The group gave $8,000, and Natural Habitat Adventures, WWF’s tour operator, matched the funds.
“It was a true experience that delivered us back to our regular lives changed for the better,” participant Jennifer Craig said after the expedition. Fellow traveler Bob Parker concurred, calling the adventure and the opportunity to help conservation “a chance of a lifetime.”
Saving a Baby Manatee
The young manatee squirmed as two park rangers in the Peruvian Amazon recorded its weight and length. Just a day before, the rangers had rescued the just-weaned baby from the hands of poachers, who illegally caught the manatee in the Pacaya-Simiria National Reserve and likely were planning to sell it at a food market.
A group of travelers, who just happened to arrive at the ranger station that morning, had the rare privilege of aiding the rangers in keeping the manatee comfortable by pouring water on it.
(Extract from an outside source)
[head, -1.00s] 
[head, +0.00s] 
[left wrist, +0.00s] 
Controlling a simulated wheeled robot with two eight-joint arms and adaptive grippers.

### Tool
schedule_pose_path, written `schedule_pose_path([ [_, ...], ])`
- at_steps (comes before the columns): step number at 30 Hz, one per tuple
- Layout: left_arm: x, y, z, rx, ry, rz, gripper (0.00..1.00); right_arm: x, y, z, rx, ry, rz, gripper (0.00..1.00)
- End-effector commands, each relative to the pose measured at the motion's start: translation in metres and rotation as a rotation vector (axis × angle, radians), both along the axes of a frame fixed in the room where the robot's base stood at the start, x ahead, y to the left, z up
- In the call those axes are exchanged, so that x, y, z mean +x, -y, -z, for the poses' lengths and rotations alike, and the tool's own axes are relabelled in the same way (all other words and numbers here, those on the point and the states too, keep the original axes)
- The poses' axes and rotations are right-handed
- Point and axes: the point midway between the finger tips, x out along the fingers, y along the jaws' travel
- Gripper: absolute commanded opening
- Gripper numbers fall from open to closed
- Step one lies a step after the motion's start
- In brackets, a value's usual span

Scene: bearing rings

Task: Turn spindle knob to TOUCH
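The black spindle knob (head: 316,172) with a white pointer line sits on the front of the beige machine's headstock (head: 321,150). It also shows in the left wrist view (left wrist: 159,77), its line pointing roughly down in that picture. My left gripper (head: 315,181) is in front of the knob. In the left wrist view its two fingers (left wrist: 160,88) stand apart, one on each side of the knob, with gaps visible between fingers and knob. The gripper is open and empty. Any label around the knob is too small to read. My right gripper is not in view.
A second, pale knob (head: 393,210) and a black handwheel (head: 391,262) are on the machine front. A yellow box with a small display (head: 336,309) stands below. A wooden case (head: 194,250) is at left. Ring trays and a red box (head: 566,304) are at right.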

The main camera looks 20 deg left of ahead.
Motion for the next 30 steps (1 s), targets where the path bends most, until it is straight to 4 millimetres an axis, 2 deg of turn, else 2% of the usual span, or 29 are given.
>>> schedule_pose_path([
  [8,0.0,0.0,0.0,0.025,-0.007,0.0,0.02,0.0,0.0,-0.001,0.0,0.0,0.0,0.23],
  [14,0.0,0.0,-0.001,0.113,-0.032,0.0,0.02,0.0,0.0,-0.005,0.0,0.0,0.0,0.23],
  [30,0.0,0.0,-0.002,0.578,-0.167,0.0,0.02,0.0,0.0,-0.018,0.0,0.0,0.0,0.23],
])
They then helped release it back into the river.
Writer Bret Love, a traveler on the WWF expedition, noted the compassion the experience provoked, “not just for the plight of manatees around the world, but also for that of people living in such abject poverty that they have to eat whatever they can find in order to survive.”
A Wildly Successful Yard Sale
If only all yard sales were this profitable.
After seeing polar bears in their natural habitat for the first time, a 13-year-old boy from Ridgewood, N.J., was determined to make his weekend yard sale a resounding success. Inspired by the bears, he planned to donated all earnings to conservation.
And a success it was—Isaac Peabody brought in $3,000, which he donated to WWF.
He had traveled to Churchill, Manitoba, with his grandmother Pamela Lodish and two cousins to observe polar bears on the Hudson Bay. “We hoped the kids would learn about global warming while on the trip,” said Pamela, of Brookline, Mass.
The effect of climate change on polar bear is substantial. As the sea ice takes longer to form each year, polar bears are spending more time onshore, coming into contact with Arctic communities frequently, creating conflict that organizations such as WWF are trying to reduce.
“Travel makes you aware of the world around you,” Pam said. “We hope our grandchildren take away this lesson and use this experience to help others.”